◆ INSTRUCTIONS FOR THE TASK ◆
Consider the data that follows and state how many lines contain the string "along", using the number alone.

— BEGIN DATA —

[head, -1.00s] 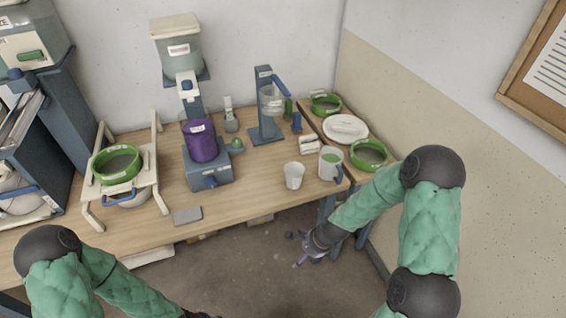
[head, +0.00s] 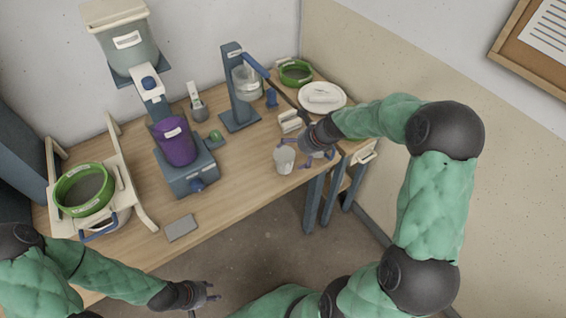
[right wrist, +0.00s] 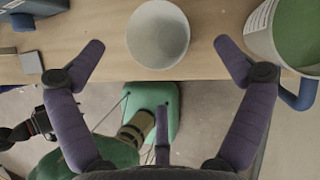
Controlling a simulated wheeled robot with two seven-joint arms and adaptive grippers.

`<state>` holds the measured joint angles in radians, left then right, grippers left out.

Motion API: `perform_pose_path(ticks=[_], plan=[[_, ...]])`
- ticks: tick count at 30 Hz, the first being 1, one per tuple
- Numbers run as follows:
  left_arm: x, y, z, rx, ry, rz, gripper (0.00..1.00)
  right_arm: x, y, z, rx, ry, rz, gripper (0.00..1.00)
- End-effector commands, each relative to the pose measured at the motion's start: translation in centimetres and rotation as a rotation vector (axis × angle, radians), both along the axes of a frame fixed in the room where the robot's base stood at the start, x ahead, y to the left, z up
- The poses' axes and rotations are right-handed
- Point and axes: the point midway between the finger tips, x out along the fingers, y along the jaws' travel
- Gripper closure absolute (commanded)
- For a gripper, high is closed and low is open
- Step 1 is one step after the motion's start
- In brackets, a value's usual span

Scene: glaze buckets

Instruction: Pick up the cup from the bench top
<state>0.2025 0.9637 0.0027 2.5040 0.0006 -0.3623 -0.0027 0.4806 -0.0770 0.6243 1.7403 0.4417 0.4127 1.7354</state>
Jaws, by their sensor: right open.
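The white cup (head: 284,161) stands on the bench top (head: 240,185) near its front right edge. In the right wrist view I look down into the cup (right wrist: 158,34), which looks empty. My right gripper (head: 303,158) is open right beside the cup, on its right in the head view. In the wrist view its purple fingers (right wrist: 160,50) are spread to either side of the cup, with gaps between them and it. My left gripper (head: 210,294) is low in front of the bench, empty, its fingers apart.
A mug with green contents and a blue handle (right wrist: 292,38) stands close by the right finger; my right gripper mostly covers it in the head view. A purple bucket (head: 174,142), a blue-grey stand (head: 233,95) and a grey slab (head: 181,228) are on the bench.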

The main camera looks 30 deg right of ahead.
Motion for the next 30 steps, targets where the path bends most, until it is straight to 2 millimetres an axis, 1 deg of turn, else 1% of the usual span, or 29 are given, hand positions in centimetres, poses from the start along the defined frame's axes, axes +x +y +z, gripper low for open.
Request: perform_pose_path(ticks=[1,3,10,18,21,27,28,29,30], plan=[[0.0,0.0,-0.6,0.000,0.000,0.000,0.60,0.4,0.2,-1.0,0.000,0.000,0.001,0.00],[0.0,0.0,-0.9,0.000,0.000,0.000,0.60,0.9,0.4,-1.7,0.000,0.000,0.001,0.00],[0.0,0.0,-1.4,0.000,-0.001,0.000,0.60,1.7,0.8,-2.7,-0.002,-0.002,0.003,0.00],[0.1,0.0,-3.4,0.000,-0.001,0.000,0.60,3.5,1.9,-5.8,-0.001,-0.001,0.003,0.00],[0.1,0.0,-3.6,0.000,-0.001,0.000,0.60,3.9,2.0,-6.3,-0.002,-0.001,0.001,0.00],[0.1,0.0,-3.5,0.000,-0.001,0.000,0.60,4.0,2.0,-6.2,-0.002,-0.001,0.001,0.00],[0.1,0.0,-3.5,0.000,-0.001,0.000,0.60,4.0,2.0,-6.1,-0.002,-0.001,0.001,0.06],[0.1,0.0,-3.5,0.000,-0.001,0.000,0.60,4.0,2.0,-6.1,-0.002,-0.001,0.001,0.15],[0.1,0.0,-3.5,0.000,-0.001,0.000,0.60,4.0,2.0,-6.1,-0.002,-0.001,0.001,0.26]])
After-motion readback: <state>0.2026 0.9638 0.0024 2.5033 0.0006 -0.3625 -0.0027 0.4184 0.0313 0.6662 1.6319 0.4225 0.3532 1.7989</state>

— END DATA —

◆ RESULT OF THE EXERCISE ◆
3